* Provided material:
_ _ _ _
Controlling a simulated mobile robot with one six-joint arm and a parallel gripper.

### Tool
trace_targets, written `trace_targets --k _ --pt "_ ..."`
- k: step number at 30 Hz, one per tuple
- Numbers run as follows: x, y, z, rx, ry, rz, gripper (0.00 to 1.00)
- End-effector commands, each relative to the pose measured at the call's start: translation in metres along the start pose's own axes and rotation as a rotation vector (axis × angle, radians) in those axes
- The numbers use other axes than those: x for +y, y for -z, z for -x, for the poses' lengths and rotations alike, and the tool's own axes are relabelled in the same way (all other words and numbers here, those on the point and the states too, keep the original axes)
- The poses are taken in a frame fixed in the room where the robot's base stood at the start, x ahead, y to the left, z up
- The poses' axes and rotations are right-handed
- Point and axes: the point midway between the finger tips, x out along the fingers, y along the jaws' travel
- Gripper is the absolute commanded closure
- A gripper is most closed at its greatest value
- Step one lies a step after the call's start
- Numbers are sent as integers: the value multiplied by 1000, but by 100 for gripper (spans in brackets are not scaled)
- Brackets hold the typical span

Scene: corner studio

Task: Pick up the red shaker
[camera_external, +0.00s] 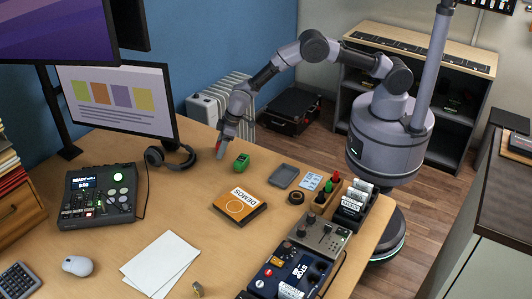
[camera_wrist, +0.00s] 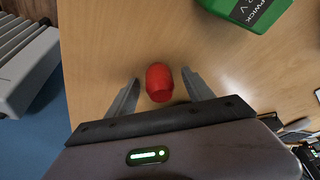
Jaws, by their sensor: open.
_ _ _ _
Repeat the data exactly, excluding the pictures.

Controlling a simulated mobile robot with one six-joint arm and a parallel gripper.

### Tool
trace_targets, written `trace_targets --k _ --pt "_ ..."`
- k: step number at 30 Hz, one per tuple
- Numbers run as follows: x, y, z, rx, ry, rz, gripper (0.00 to 1.00)
- End-effector commands, each relative to the pose measured at the call's start: translation in metres along the start pose's own axes and rotation as a rotation vector (axis × angle, radians) in those axes
- The numbers use other axes than those: x for +y, y for -z, z for -x, for the poses' lengths and rotations alike, and the tool's own axes are relabelled in the same way (all other words and numbers here, those on the point and the states too, keep the original axes)
- The poses are taken in a frame fixed in the room where the robot's base stood at the start, x ahead, y to the left, z up
- The poses' axes and rotations are right-handed
- Point and axes: the point midway between the finger tips, x out along the fingers, y along the jaws' travel
- Gripper is the absolute commanded closure
- A gripper is most closed at its greatest value
- Step one lies a step after the call's start
- Numbers are sent as integers: the value multiplied by 1000, but by 100 for gripper (spans in brackets are not scaled)
- Brackets hold the typical span

Scene: corner studio

Task: Pick up the red shaker
[camera_external, +0.00s] 
[camera_wrist, +0.00s] 
Jaws, by their sensor: open.

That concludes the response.